* Exercise brief *
Go through the material below and copy each line where the word "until" appears.

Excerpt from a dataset
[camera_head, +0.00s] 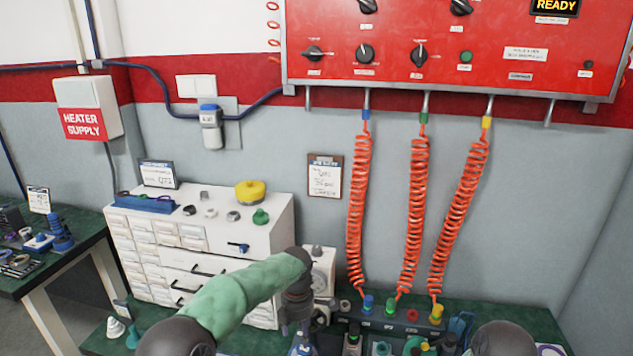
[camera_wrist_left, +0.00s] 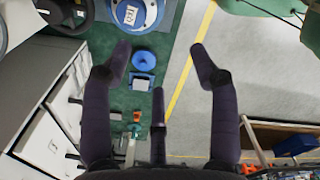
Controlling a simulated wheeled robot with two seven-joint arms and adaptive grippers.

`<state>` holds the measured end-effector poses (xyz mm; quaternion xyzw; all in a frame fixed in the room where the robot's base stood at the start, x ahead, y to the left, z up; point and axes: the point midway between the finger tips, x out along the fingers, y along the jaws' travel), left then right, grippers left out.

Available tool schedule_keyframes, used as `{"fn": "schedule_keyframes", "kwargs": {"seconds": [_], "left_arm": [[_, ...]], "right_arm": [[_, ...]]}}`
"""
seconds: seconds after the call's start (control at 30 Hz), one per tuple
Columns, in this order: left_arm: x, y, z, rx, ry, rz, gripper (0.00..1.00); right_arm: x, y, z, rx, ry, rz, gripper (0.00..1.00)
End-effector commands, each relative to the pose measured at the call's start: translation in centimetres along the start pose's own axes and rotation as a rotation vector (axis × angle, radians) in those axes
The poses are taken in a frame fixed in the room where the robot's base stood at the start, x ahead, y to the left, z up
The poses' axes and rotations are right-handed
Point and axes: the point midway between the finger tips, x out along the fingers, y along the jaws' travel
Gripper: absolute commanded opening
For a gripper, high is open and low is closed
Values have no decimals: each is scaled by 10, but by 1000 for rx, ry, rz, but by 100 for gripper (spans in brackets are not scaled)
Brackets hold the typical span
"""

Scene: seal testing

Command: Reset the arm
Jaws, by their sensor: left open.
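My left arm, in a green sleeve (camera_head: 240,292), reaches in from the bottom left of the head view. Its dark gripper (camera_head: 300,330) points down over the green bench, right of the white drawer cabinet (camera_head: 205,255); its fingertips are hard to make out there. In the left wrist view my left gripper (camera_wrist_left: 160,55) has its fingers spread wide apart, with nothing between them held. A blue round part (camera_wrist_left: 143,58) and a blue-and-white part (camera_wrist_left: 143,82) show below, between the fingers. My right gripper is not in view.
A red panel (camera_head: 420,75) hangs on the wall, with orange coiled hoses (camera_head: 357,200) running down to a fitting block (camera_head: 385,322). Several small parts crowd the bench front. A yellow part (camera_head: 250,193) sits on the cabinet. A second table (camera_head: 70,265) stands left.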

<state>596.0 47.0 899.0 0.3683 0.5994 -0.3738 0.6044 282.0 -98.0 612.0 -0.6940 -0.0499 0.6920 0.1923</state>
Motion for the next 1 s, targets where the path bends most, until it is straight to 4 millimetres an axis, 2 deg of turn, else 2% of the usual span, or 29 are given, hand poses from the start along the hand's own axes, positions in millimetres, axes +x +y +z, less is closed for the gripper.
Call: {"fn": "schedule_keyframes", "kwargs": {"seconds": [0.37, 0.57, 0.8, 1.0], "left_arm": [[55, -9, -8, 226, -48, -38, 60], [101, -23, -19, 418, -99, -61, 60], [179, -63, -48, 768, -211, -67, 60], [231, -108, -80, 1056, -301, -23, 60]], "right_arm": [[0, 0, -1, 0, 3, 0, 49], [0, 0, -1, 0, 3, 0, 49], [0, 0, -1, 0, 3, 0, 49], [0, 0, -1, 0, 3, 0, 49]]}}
==
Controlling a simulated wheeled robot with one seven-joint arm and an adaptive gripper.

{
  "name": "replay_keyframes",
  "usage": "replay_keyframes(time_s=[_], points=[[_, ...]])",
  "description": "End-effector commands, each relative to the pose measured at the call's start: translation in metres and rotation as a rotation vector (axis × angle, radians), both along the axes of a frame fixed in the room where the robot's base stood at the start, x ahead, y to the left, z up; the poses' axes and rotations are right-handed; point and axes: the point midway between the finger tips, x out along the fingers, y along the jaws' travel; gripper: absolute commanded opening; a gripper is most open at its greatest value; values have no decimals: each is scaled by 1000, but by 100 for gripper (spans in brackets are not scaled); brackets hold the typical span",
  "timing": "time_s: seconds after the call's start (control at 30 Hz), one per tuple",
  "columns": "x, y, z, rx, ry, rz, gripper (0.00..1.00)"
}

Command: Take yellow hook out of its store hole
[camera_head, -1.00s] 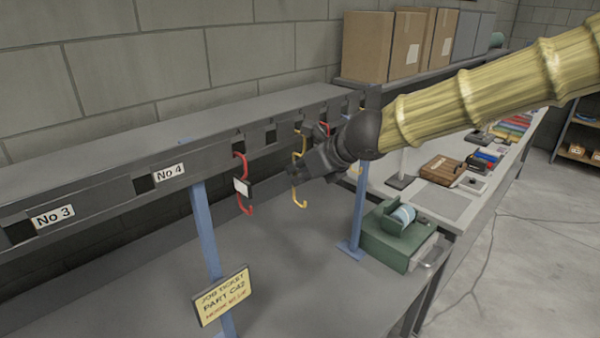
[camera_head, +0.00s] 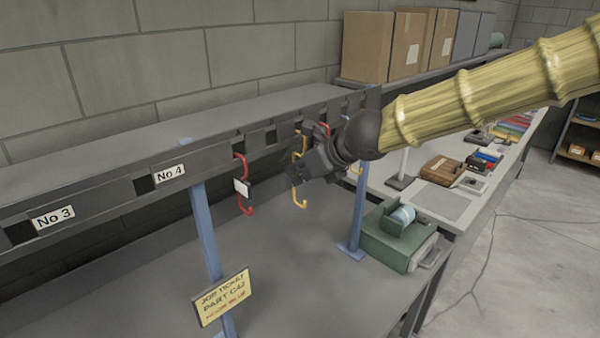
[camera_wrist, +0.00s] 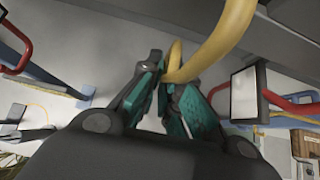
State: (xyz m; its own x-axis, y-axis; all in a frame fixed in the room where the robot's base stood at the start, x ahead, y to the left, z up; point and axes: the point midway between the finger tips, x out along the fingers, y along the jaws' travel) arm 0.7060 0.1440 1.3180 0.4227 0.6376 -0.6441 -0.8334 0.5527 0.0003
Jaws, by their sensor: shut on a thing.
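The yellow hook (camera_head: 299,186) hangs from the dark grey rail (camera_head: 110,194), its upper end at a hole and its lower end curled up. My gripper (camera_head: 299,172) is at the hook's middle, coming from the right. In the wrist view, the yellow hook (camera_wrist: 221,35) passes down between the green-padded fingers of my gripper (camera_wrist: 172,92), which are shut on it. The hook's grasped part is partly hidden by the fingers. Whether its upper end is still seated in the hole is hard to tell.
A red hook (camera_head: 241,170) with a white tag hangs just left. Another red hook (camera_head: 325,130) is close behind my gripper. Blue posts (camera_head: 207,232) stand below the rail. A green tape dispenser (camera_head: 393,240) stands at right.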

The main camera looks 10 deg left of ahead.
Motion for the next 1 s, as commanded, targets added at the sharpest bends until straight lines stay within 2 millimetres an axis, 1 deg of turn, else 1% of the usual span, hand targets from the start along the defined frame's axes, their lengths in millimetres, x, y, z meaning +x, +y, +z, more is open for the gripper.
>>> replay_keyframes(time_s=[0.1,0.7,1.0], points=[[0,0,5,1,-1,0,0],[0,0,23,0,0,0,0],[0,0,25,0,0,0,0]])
* * *
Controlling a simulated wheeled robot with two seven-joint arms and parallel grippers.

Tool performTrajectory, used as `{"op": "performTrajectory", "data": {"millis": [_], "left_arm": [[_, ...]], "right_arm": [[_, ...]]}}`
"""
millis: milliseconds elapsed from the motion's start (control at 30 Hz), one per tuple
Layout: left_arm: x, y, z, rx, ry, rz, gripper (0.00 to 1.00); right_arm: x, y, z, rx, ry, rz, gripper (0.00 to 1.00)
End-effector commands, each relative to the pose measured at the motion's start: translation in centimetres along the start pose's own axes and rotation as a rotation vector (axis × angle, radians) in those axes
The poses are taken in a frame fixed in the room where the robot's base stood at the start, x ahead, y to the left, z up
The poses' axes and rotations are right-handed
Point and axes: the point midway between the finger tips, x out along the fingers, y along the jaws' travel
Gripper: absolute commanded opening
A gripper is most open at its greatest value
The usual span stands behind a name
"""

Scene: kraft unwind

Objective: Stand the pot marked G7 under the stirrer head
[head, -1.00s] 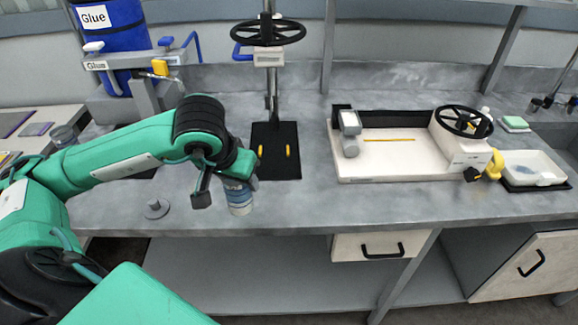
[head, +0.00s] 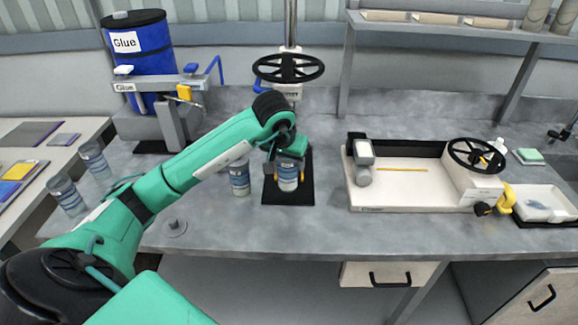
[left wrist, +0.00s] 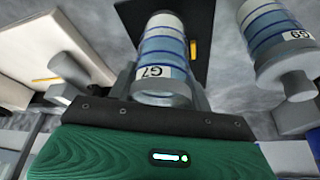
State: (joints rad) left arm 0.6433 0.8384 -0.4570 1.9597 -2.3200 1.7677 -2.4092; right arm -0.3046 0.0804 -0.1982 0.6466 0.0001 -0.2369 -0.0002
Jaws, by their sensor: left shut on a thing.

* Output of the exercise *
Motion for the next 1 s, targets where the path bends most, until it is straight to 4 millimetres an axis, 2 deg of turn, else 2% of the usual span, or 29 are given, hand poses from the start along the hand's own axes, positions in millimetres, axes +x +y +z, less is closed for the gripper.
Motion for the next 1 s, as commanded, targets added at the sharpest bends until straight lines stay within 2 millimetres an axis, 1 deg of turn, else 1% of the usual span, hand targets from the start along the defined frame's axes, their lengths in millimetres, x, y, z meaning +x, +y, +z, more is open for the gripper.

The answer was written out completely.